These findings, derived from an extensive and highly nuanced probe of attitudes and perspectives regarding the Bible and its role in private and communal life, should prove to be a power tool for American Church leaders in their urgent task of stemming a definite and alarming decline in Bible engagement in the United States.

Let’s be clear: love and use of the Bible has remained steady among Church-goers and committed believers. In fact, thanks in part to a revival of the ancient practice of Lectio Divina among both Catholics and Protestants—a method, ultimately, of reading the Scriptures as a gateway to contemplative prayer and mysticism—the Bible has become still more rooted in countless people’s lives.

Much credit and deep gratitude go to the American Bible Society  for giving me the opportunity to produce a multi-lingual series of Lectio Divina manuals during my extremely fruitful years heading the ABS Catholic Ministries department. Though Catholics continue to trail Protestants in Bible engagement, the Catholic Church has made huge strides since Vatican II.

Yet, the Barna research sounds a dire warning: in 2016, the number of American “Bible skeptics” has grown to 22 percent, with the percentage of “Bible engaged” Americans standing at 17 percent. Back in 2011, just 1 in 10 Americans was skeptical of the Bible and 45 percent of respondents confirmed that “God regularly speaks to them through the Bible.” That is a huge shift, although one tempered by the finding that, in 2015, 61 percent indicated that they “wish they read the Bible more.” In 2016, 53 percent of Americans believed politicians could do a better job “if they read the Bible more often.”

Nonetheless, the Barna research finds there is a decline in Bible engagement in the U.S. that is most dramatic among the young, millennials and teens in particular, especially the un-Churched. In his preface to the study, Jason Malec, managing director of ABS’s Mission U.S., does not mince words. Confirming that the Bible “has had a more profound impact on our culture than any other book,” he warns that “if the current trends continue, the Bible will certainly lose its place as our leading culture-shaping factor.”

Barna Group President David Kinnamon attributes the decline in use of the Bible and an attendant drop in Bible literacy to increased skepticism about the “origins, relevance and authority of the Scriptures” and, according to what he calls “a new moral code,” more people (even including Christians) who “embrace self-fulfillment as the highest good.” This orientation makes the culture more resistant to Bible-based faith that espouses “God’s moral order leads to human and societal flourishing” rather than an all-consuming pursuit of self-determination and self-improvement.

On the bright side, Kinnamon notes that “digital access” is a boon in the form of “new tools and technologies that are making the Bible… more accessible than ever before.” Of course, access without accompanying education and guidance is no guarantee of a deepening of Biblical faith and engagement.

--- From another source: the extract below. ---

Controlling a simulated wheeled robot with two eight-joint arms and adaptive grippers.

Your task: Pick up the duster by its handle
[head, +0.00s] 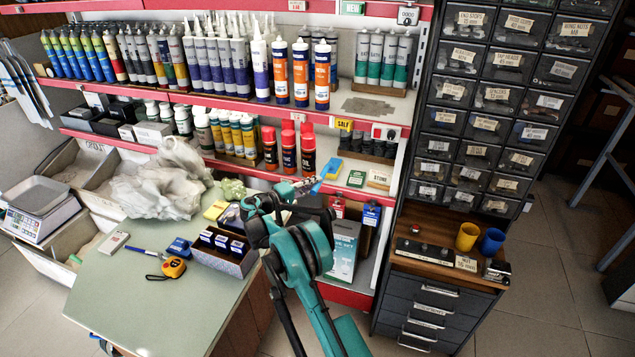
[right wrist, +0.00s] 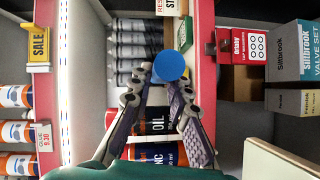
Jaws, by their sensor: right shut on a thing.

“If these trends hold steady,” the report warns, “there will be continuing downward pressure on the number of people (especially young people) who see the Bible as sacred” and the source of the deepest wisdom about life and the nature of ultimate reality. The heart of the problem is that, “increasingly, Americans are rejecting external sources of moral authority, both spiritual and civic.” Still, “2 out of 32 millennials and 7 out of 10 teens hold an orthodox view of the Bible,” the report finds. Yet, lack of time prevents one-third of millennials who practice their faith from reading the Bible.

The study presents a checkered landscape. Again and again, problematic findings are punctuated by hopeful signs. For example, 68 percent of U.S. adults “strongly or somewhat agree”—whether they regularly read the Bible or not—that the Scriptures are a “comprehensive guide to a meaningful life.” Notably, this conviction is strongest among African Americans, stronger among women than men, and strongest—not surprisingly—in the South, and weakest on both the East and West Coasts.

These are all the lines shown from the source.